La violence et le thème du double reviennent également constamment. Le double, comme vie qu’on aurait pu avoir : Troubles traite de ça. Un homme qui ignorait qu’il avait un frère, élevé par une mère qu’il pensait morte depuis longtemps. Dans Pourquoi se marier.., on se rend compte petit à petit de l’autre visage du héros, qui au départ est plutôt un sauveur.Mais je parle aussi beaucoup d’amours dans mes films, surtout les amours impossibles car mes histoires d’amour m’ont beaucoup marqué.
Malgré une certaine tendresse et l’indéniable lyrisme qui se dégagent de vos œuvres, certaines sont aussi très sombres. D’où vient cette noirceur ?
J’ai grandi dans la peur, faire des films est une manière d’extérioriser la colère, de raconter et d’aller vers ses peurs.

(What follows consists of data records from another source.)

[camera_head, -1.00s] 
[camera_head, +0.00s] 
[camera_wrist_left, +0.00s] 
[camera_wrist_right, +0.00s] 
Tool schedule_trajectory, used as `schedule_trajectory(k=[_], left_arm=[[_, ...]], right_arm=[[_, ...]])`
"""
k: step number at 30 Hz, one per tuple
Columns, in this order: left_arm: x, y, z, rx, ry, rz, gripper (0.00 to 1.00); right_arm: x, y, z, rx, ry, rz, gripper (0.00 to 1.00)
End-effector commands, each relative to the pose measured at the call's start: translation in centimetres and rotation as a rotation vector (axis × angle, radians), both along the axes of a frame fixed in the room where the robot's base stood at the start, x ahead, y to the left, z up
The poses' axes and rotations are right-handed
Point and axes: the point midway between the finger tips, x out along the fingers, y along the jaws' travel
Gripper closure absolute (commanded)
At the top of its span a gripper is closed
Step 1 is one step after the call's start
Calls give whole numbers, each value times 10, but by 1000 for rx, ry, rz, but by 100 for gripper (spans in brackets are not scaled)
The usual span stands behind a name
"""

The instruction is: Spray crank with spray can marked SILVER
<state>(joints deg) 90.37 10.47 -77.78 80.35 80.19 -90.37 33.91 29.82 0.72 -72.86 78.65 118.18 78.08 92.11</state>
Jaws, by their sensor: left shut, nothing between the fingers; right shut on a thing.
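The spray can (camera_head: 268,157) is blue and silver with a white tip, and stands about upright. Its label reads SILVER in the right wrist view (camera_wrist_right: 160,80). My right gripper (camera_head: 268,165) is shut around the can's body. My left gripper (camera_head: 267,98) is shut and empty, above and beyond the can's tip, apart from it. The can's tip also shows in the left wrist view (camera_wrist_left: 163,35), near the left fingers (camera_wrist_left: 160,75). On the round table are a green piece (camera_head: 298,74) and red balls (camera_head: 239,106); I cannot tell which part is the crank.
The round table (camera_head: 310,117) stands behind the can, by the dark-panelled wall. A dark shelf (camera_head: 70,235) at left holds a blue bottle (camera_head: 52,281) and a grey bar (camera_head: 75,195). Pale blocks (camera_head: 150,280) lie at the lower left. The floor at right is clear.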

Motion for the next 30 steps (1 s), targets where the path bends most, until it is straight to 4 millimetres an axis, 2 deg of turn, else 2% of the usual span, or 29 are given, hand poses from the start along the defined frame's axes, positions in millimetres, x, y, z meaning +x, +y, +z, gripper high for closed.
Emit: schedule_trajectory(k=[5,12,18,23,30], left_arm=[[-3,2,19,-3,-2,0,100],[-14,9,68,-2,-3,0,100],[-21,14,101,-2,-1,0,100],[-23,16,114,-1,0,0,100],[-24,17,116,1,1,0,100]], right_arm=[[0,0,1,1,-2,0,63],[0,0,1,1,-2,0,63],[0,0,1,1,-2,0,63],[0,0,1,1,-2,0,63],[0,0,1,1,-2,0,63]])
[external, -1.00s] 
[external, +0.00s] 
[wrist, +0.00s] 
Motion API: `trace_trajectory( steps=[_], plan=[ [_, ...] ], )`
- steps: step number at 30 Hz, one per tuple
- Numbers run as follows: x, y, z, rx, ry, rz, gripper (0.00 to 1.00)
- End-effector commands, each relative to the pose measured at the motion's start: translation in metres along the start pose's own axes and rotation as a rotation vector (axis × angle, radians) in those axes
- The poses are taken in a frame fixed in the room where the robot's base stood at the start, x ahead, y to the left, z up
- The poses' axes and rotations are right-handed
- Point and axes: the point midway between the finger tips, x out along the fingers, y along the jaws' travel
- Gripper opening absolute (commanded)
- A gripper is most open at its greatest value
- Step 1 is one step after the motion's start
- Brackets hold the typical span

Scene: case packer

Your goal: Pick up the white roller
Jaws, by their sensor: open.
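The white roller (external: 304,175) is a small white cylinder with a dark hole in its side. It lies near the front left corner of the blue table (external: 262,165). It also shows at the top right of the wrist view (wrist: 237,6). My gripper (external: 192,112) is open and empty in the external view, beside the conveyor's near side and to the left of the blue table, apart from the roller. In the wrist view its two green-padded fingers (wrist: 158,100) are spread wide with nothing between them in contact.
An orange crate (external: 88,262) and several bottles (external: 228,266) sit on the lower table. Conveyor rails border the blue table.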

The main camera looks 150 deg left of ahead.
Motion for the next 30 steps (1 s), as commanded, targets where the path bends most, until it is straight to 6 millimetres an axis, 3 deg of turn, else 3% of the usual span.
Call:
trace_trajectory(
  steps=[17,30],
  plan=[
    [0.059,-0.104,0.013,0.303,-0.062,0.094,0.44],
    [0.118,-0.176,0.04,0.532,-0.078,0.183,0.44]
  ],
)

Au niveau de la mise en scène, Zeria est assez particulier car vous tournez avec des marionnettes. Comment vous est venue cette idée ?
J’ai toujours eu une fascination pour les automates. J’ai eu plusieurs sources d’inspiration dont Street of Crocodiles des frères Quay que j’avais adoré. Puis il a fallu réaliser le film avec un budget moindre que celui annoncé au départ, c’est-à-dire qu’on a dû tout faire avec 24 000 euros. Il fallait se montrer créatif : on a aussi travaillé avec la rétro-projection. On s’y est mis. Pendant le confinement, j’ai travaillé comme un fou, seul chez moi, à fabriquer les marionnettes. On a fait énormément de recherche et de test pour arriver à produire les effets recherchés.
Dans Zeria, vous abordez une sorte de fin du monde, vous dressez un monde effroyable, post-apocalyptique. Quel est votre rapport à notre fin individuelle ?
Je parle souvent de la mort avec mon ami Jaco Van Dormael. J’aimerais être présent à ma propre mort, pas endormi. Je pense qu’être conscient de sa mort, donne plus de valeur à la vie. On réalise. C’est aussi ce qu’on voit dans Zeria.